**What needs to be done:** Open with the line that has "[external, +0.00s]"; close with the line that has "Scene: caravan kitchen". Retype those lines exactly, images excluded.

**Stored data entries:**
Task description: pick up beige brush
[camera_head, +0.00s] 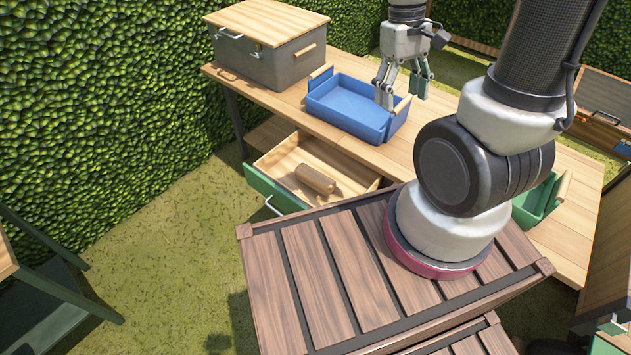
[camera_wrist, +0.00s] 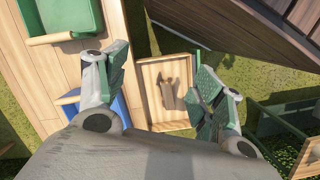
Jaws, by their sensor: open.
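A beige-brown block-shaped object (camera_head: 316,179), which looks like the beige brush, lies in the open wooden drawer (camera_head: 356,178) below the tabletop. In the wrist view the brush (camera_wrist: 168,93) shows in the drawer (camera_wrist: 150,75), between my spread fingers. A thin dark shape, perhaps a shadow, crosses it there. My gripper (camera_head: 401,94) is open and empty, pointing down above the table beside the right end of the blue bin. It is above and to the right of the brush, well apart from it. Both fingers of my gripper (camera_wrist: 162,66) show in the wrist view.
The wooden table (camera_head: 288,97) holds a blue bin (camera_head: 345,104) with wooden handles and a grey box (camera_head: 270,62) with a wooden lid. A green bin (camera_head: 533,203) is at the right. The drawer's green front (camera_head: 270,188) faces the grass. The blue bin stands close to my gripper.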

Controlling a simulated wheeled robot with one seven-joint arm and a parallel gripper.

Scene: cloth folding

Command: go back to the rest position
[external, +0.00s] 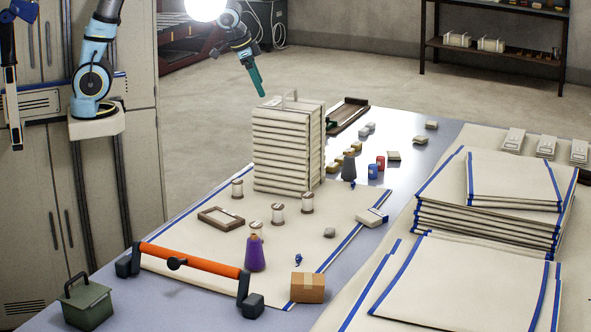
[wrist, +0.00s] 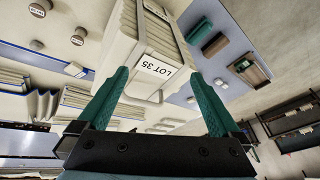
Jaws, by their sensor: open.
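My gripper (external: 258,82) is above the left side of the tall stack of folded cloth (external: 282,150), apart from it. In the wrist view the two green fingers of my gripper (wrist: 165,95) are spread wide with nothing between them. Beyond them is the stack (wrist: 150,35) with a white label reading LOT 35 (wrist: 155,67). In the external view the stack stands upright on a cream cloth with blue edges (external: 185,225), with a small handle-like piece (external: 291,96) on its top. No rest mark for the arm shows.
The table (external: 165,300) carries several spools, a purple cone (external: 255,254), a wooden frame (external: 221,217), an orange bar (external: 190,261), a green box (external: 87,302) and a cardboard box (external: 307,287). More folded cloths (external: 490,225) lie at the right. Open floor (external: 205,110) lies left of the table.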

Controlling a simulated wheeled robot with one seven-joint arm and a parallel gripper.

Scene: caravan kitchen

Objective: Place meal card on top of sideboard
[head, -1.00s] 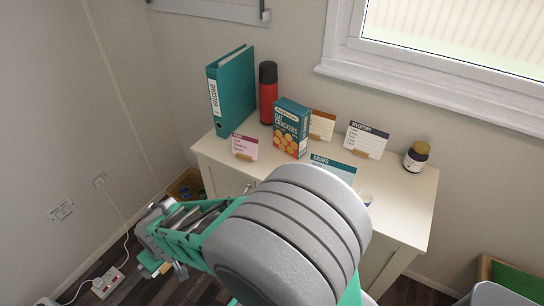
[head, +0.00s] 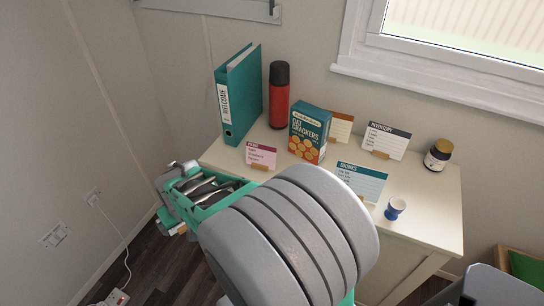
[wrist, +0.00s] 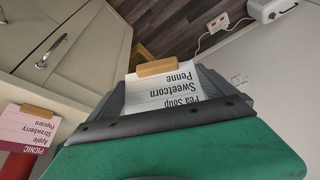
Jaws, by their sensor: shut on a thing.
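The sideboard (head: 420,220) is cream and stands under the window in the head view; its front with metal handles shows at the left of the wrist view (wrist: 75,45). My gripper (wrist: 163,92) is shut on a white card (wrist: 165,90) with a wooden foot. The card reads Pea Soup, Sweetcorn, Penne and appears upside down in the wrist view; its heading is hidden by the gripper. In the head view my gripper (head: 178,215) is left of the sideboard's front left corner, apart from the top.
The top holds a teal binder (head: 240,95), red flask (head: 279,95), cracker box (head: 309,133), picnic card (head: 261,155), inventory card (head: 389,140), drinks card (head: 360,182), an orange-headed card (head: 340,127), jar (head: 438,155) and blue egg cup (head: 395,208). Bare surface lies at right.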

==

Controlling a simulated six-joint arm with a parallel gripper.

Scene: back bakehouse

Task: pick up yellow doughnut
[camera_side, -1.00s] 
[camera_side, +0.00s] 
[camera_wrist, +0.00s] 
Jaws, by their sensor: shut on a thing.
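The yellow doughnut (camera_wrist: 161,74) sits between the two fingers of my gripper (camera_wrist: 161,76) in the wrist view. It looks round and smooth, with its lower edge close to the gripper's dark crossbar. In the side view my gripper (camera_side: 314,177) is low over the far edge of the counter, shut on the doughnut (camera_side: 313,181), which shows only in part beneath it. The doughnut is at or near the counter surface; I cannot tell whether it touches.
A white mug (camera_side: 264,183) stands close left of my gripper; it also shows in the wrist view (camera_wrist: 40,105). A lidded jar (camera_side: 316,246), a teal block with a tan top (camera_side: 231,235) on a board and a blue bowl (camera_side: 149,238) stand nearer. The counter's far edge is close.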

**Answer below:**
[external, +0.00s] 
[wrist, +0.00s] 
Jaws, by their sensor: open.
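My gripper (external: 258,82) is above the left side of the tall stack of folded cloth (external: 282,150), apart from it. In the wrist view the two green fingers of my gripper (wrist: 165,95) are spread wide with nothing between them. Beyond them is the stack (wrist: 150,35) with a white label reading LOT 35 (wrist: 155,67). In the external view the stack stands upright on a cream cloth with blue edges (external: 185,225), with a small handle-like piece (external: 291,96) on its top. No rest mark for the arm shows.
The table (external: 165,300) carries several spools, a purple cone (external: 255,254), a wooden frame (external: 221,217), an orange bar (external: 190,261), a green box (external: 87,302) and a cardboard box (external: 307,287). More folded cloths (external: 490,225) lie at the right. Open floor (external: 205,110) lies left of the table.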

Controlling a simulated wheeled robot with one seven-joint arm and a parallel gripper.

Scene: caravan kitchen

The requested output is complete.